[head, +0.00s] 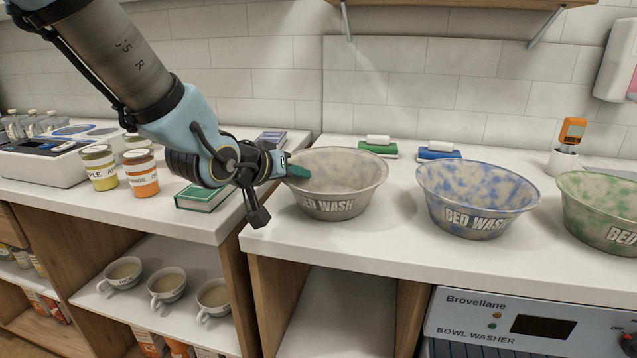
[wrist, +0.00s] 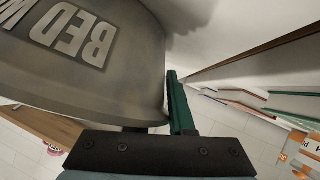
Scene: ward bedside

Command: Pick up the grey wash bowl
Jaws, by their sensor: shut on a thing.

Given task: Skip the images and write out the rest of the listing exactly.

Written response:
[head, +0.00s] 
[wrist, +0.00s] 
Scene: ward bedside

Command: Pick up the grey wash bowl
Jaws, by their sensor: shut on a thing.

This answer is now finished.